Alpha/beta diversity: filtering datasets, additional metadata post analysis and missing metadata values

Nicholas_Bokulich · August 30, 2018, 6:08pm

I prefer the additional metadata column — it will be more informative about overall differences within and between lakes and size fractions. beta-group-significance will perform pairwise permanova tests, so this will still tell you about whether individual fractions in individual lakes are different from each other, etc...

filtering and re-analyzing will be more useful if, e.g., you do the total analysis and see differences between some groups but your PCoA plots are a nasty tangled ball... then you could filter and re-run with subsets for ease of visualization.

beta diversity results will change any time the input samples change. Alpha diversity will not. So at the very least run alpha diversity on everything.

you could but I would discourage it. It gets rather messy for reporting purposes and would be misleading in publication if you are reporting different diversity results (especially alpha diversity) with different rarefaction levels.

No, metadata can be a superset.

yes. As far as I know, the metadata file is only used for labeling samples in the emperor PCoA plots that are produced by core-metrics. It is not used in any way during rarefaction or diversity estimation.
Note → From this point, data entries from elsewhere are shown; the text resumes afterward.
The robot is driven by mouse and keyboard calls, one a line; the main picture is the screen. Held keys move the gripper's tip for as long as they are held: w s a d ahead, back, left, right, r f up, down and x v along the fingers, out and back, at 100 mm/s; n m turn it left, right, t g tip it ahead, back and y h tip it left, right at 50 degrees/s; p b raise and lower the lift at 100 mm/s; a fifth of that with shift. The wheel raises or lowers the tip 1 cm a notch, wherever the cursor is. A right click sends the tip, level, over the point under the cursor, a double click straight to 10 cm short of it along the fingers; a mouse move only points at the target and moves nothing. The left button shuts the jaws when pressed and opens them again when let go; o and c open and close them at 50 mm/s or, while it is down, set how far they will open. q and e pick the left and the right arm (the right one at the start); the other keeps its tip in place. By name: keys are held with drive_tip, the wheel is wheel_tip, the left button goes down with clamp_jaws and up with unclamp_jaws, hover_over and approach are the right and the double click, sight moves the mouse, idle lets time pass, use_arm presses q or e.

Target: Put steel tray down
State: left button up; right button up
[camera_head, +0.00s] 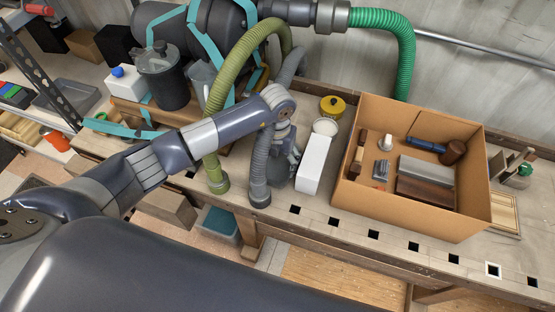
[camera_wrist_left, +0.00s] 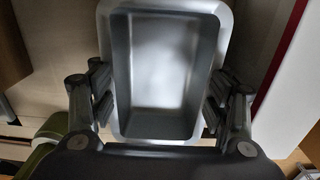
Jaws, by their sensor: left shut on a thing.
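The steel tray (camera_wrist_left: 163,128) is a rectangular, rounded-corner metal pan in the left wrist view, with its hollow facing the camera. It sits between the two fingers of my left gripper (camera_wrist_left: 160,98), which is shut on it. The tray looks empty. In the head view my left gripper (camera_head: 284,164) points down at the workbench (camera_head: 330,212), between a grey hose and a white box. There the tray is mostly hidden by the gripper and wrist, and I cannot tell whether it touches the bench. My right gripper is not in view.
The white box (camera_head: 313,164) stands close right of the gripper. The grey hose (camera_head: 259,170) and green hose (camera_head: 215,165) are close on its left. A cardboard box (camera_head: 410,218) of tools stands further right. A yellow-lidded tin (camera_head: 332,106) stands behind. The bench's front strip has square holes.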

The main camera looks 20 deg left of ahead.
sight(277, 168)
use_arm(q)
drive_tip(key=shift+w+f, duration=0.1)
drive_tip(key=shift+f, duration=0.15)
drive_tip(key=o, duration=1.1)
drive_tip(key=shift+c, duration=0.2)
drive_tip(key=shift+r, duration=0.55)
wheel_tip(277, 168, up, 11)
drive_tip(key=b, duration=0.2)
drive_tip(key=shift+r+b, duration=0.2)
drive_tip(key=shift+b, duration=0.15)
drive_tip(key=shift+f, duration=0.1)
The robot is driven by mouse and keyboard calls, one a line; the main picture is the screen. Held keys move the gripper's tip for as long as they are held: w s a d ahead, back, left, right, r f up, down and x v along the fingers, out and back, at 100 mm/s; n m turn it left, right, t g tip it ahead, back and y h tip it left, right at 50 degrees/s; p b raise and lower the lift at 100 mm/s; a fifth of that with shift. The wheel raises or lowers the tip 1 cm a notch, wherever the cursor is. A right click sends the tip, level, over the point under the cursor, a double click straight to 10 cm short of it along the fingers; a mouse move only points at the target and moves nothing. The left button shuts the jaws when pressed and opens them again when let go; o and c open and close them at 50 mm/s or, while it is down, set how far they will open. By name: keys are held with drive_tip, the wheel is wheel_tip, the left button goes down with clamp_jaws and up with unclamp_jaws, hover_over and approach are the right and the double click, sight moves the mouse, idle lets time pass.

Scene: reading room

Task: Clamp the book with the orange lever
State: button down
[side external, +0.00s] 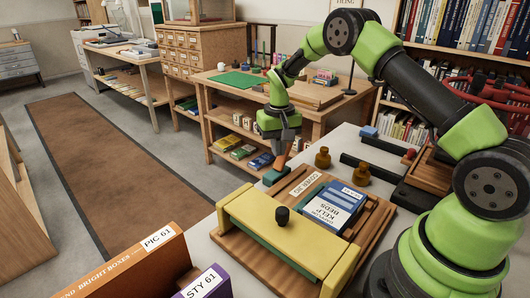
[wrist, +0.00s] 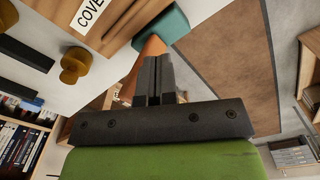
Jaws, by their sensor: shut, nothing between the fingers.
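At the board's far left corner a teal block (side external: 275,177) carries the orange lever (side external: 281,161). Both also show in the wrist view, the teal block (wrist: 165,27) beyond the orange lever (wrist: 152,47). My gripper (side external: 281,149) points down just above the lever. Its fingers (wrist: 154,75) are shut with nothing between them, and they hide part of the lever. I cannot tell whether they touch it.
A yellow bar (side external: 285,228) with a dark knob (side external: 282,216) spans the board's near side. Brass weights (side external: 323,157) and dark bars (side external: 384,144) stand behind the board.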

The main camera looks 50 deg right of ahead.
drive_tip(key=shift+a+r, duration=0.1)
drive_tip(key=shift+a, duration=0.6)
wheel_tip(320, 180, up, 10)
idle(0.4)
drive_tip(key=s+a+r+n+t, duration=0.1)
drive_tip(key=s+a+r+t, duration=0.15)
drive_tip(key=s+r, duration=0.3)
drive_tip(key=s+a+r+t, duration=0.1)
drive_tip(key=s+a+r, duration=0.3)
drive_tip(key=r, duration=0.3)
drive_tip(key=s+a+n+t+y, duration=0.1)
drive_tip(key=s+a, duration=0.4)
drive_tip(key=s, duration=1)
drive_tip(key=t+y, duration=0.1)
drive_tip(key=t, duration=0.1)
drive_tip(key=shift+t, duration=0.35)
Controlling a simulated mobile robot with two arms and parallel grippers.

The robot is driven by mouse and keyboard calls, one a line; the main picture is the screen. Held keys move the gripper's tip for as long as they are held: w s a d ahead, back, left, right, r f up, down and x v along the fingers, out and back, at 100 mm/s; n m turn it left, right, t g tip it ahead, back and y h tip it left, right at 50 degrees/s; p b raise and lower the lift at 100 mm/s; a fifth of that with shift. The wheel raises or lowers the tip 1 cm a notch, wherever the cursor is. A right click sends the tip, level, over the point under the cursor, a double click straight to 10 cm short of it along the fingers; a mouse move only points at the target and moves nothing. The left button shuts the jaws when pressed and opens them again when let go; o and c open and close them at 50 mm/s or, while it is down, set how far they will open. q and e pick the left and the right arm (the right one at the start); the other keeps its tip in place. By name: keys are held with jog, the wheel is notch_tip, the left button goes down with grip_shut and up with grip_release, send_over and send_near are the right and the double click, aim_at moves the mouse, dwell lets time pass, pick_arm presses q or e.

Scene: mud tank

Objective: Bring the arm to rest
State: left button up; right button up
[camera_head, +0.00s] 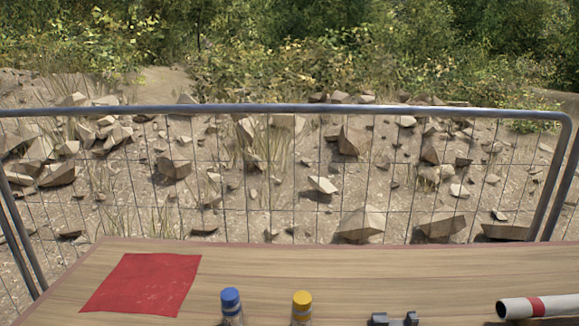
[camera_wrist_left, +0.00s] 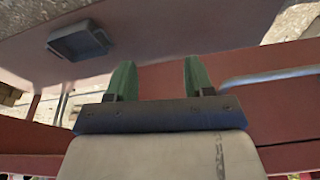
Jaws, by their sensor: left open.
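My left gripper (camera_wrist_left: 157,79) shows in the left wrist view with its two green fingers apart and nothing between them. It is not in the head view. My right gripper is in neither view. In the wrist view, a flat greyish-mauve surface (camera_wrist_left: 170,35) with a dark square box-like piece (camera_wrist_left: 80,42) lies beyond the fingers. Dark red beams (camera_wrist_left: 40,125) run behind the gripper. I cannot tell what these parts belong to.
The wooden table (camera_head: 330,270) holds a red cloth (camera_head: 145,283), a blue-capped bottle (camera_head: 231,305), a yellow-capped bottle (camera_head: 302,306), small dark pieces (camera_head: 380,319) cut off below, and a white tube with a red band (camera_head: 515,308). A metal fence (camera_head: 300,108) stands behind.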

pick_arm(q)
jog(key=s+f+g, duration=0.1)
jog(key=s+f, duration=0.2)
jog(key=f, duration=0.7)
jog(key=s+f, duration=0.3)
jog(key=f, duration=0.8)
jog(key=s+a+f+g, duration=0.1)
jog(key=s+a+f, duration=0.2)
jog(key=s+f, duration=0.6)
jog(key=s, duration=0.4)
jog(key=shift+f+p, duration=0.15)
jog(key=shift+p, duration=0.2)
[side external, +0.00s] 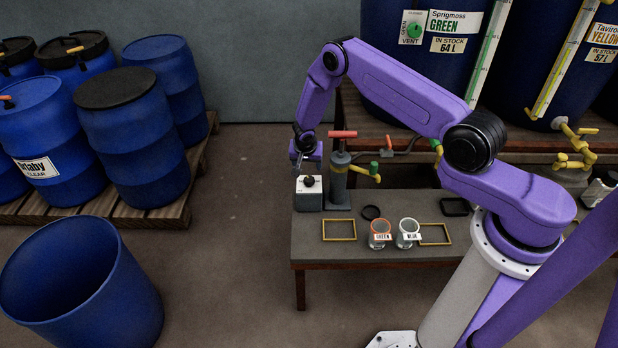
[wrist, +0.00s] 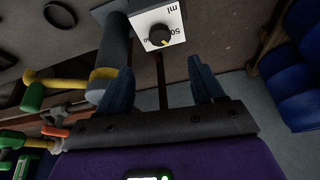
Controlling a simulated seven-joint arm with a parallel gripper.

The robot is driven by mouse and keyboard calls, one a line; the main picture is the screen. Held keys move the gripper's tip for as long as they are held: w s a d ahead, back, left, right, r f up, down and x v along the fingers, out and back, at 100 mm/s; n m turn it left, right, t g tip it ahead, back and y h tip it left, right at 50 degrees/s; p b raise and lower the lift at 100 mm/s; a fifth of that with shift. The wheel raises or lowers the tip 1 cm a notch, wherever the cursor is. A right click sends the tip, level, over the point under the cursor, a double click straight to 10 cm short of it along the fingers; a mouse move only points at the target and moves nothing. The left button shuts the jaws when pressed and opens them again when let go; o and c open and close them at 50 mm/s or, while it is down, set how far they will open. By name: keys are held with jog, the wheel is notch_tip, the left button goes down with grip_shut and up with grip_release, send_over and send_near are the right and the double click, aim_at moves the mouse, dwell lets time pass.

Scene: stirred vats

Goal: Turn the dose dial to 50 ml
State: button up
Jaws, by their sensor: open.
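The dose dial (side external: 308,181) is a black knob on a white-faced box (side external: 309,197) at the left end of the bench. In the wrist view the dial (wrist: 159,37) has a yellow pointer mark, and the white face (wrist: 168,17) carries "ml" and a "50" marking. Part of the scale is hidden or too small to read, so I cannot tell the exact setting. My gripper (side external: 306,160) is just above the box, pointing down. In the wrist view my gripper (wrist: 163,88) has its blue fingers spread apart, empty, with the dial beyond the tips and not touched.
A grey pump with a red handle (side external: 342,134) and yellow spout (side external: 364,172) stands right beside the box. Jars labelled GREEN (side external: 381,236) and BLUE (side external: 407,234) stand further right on the bench (side external: 350,251).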

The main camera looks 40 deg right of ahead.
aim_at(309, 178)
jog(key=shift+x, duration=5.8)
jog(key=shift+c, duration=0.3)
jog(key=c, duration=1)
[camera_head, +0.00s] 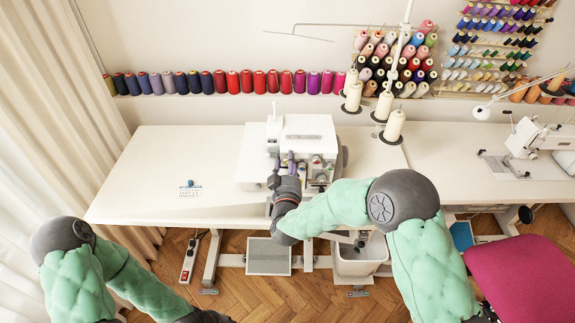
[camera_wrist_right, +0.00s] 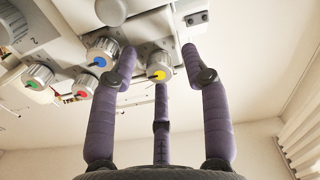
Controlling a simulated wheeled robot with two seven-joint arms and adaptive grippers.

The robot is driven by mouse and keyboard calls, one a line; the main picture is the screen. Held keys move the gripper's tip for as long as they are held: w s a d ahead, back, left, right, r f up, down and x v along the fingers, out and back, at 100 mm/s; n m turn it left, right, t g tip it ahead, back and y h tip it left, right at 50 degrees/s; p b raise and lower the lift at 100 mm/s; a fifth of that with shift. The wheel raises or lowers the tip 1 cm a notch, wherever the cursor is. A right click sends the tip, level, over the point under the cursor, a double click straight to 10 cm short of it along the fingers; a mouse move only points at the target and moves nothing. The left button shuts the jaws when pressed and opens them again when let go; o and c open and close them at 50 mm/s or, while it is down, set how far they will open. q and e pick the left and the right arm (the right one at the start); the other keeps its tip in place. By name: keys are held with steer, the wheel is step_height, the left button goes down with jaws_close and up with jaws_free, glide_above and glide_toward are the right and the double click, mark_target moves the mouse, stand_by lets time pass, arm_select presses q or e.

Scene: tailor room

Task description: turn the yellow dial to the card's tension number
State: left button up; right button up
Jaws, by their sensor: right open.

So your diversity results will always remain the same.

When you update your metadata file you can recreate those emperor plots by using the output pcoa results files from core-metrics (e.g., bray_curtis_pcoa_results.qza) and using emperor plot to build a new PCoA plot with the new metadata file.

That will matter at the statistical testing stage, not at the diversity estimation stage, so it does not matter for running core-metrics

For the most part, missing values are ignored, but it really depends on what plugin/method you are using. alpha-group-significance the most relevant one for you, will ignore missing values.

I hope that helps!